_Provided entries_:
--- begin ---

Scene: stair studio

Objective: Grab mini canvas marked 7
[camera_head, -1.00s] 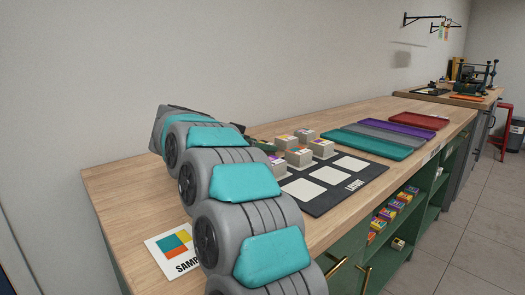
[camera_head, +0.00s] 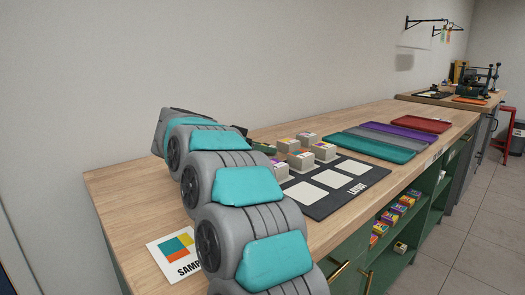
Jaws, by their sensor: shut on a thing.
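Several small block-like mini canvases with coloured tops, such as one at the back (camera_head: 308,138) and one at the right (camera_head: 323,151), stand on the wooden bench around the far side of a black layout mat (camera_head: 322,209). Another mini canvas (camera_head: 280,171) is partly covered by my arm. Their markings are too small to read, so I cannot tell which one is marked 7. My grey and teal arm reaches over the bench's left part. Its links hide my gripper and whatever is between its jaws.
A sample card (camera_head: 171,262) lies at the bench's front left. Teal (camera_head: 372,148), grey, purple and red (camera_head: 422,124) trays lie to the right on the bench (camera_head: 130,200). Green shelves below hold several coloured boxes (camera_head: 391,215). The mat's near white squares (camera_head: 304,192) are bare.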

--- end ---
--- begin ---

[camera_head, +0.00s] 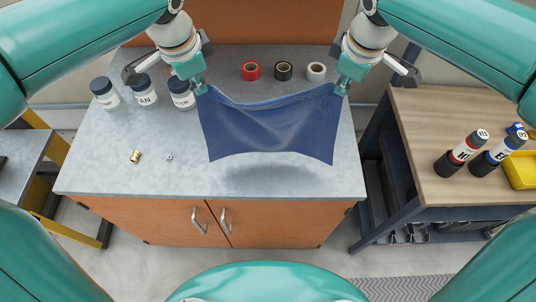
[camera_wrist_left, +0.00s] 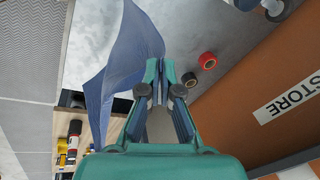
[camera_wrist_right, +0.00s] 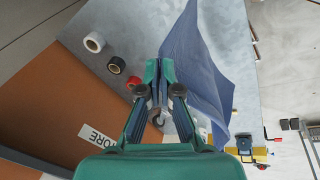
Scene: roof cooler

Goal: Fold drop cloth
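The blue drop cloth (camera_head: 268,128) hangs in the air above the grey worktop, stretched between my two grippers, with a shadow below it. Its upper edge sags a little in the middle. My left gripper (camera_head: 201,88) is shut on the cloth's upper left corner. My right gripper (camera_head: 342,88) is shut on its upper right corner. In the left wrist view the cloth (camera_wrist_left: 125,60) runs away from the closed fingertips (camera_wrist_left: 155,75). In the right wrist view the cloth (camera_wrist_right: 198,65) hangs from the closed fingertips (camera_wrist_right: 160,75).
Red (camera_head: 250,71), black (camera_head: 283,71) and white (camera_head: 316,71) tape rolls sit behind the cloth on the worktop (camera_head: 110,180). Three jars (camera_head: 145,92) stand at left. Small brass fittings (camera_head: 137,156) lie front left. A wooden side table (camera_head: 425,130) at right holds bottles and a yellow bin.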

--- end ---

_Problem details_:
Check each line of the entries above, and show every one holding the word "Scene".

_Response below_:
Scene: stair studio
Scene: roof cooler

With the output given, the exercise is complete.